13..Do you still have your Aussie accent? -random question but since I moved over here (Edinburgh from Ireland) I’m practically defined for mine it’s so strong.

Yeah mate. Todally. Almost 12 years in and I’m still a true blue Aussie, albeit with a twist of English. Kind of like a good cocktail.

 

14.Finally, I’m going to ask you the same question as I asked Dave as I figure the more opinions on it the better:

This question may seem rude but that is not my intention. It is just a challenge I am constantly facing and am wondering if you too have ever struggled with it? I am twenty years old and want to get into adventure sports journalism, but I am constantly confronted with people’s scepticism that this is a career that cannot bring about change. That as a smart girl, I should go into politics or war reporting. Change the world. Subsequently I am left feeling guilty about doing something I love? Any thoughts?

Most expeditions do a huge amount for charity. What would you rather do, report on how people are helping the world or how they are blowing it up and killing each other? The answer seems pretty obvious to me. And if the people around you can’t see that then ignore them until you can move to a place where you can surround yourself with people who are going to support you doing what you love and can see the value in it.

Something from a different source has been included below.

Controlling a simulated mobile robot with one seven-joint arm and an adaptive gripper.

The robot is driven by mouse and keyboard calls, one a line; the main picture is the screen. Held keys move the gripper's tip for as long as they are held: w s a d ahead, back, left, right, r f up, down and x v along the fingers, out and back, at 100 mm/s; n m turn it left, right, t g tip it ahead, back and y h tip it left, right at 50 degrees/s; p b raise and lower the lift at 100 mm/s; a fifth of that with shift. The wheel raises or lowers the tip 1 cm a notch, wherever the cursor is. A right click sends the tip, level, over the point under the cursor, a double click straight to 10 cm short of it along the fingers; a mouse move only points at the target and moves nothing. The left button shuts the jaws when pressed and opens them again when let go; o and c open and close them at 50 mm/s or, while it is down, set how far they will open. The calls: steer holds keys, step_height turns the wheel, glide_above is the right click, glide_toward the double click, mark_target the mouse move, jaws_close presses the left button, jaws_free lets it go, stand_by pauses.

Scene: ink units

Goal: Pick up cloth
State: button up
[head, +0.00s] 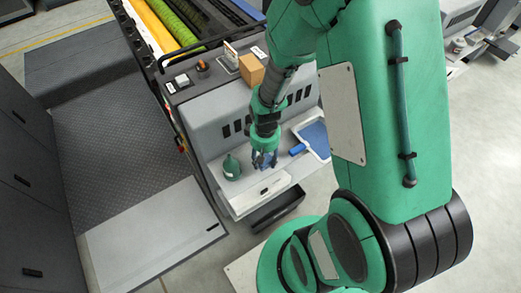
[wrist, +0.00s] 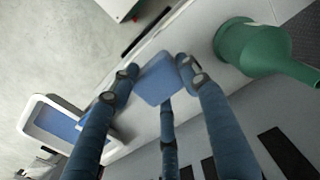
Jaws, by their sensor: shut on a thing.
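The blue cloth (wrist: 158,82) shows in the wrist view as a small folded block between my fingertips, over the pale shelf. My gripper (wrist: 155,74) is shut on it, with fingers on both sides and one below in the picture. In the head view my gripper (head: 265,162) points down at the shelf, and its fingers largely hide the cloth there. I cannot tell whether the cloth still touches the shelf.
A white tray with a blue inside (head: 314,136) lies to the right. A cardboard box (head: 251,70) sits on the machine top behind. An open dark drawer (head: 277,211) is below the shelf.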

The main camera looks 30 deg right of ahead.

If you feel like you’re being selfish with your chosen profession (and let’s face it, what we all do is the ultimate selfish indulgence) then find ways to make it just as much about other people as it is about yourself. Don’t worry about being selfish if you can balance it out. I choose to find this balance by mentoring young people who want to break into adventure and exploration, which is one of the reasons I wanted to do this IV. I also spend lots of time giving people advice and helping them with their expeditions for free.